**Exercise directions**
Retype only what runs from the beginning of the data through the line with "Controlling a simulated"; please omit the pictures and keep every line exact.

══════════

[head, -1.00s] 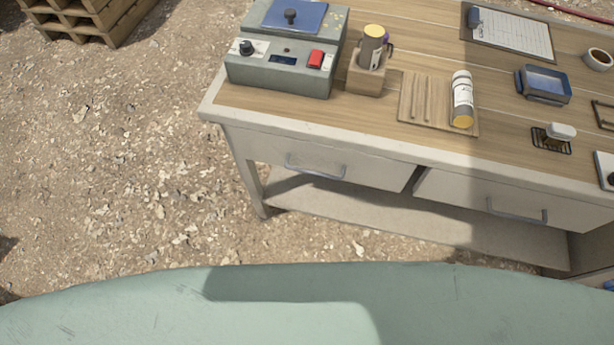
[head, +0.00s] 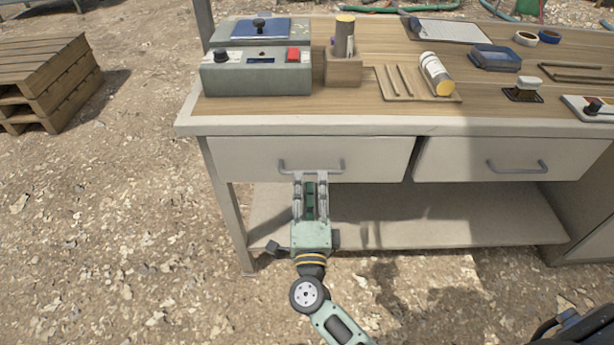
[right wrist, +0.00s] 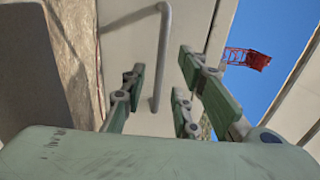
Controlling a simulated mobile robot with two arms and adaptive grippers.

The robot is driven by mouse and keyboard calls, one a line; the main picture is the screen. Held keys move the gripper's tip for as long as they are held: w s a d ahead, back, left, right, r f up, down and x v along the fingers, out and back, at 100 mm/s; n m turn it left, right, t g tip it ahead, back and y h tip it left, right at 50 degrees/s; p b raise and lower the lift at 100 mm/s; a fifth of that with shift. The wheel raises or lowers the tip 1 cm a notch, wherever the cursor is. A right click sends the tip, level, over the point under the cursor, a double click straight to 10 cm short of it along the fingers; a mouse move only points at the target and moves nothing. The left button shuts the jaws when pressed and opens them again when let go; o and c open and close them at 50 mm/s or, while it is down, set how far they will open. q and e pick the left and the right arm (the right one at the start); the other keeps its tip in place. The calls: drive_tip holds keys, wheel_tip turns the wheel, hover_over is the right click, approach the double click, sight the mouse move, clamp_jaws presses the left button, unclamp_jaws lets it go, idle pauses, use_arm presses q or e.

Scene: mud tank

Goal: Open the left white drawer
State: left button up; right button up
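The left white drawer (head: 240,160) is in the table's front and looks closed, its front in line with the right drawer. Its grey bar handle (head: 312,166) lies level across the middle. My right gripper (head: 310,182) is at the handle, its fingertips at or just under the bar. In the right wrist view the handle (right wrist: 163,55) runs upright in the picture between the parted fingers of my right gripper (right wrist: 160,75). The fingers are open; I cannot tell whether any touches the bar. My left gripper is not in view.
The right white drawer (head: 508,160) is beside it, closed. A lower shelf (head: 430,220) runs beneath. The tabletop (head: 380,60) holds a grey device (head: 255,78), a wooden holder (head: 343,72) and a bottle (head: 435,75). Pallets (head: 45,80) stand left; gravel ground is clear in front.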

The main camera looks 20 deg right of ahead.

══════════

**Output for this exercise**
[head, -1.00s] 
[head, +0.00s] 
[right wrist, +0.00s] 
Controlling a simulated mobile robot with two arms and adaptive grippers.

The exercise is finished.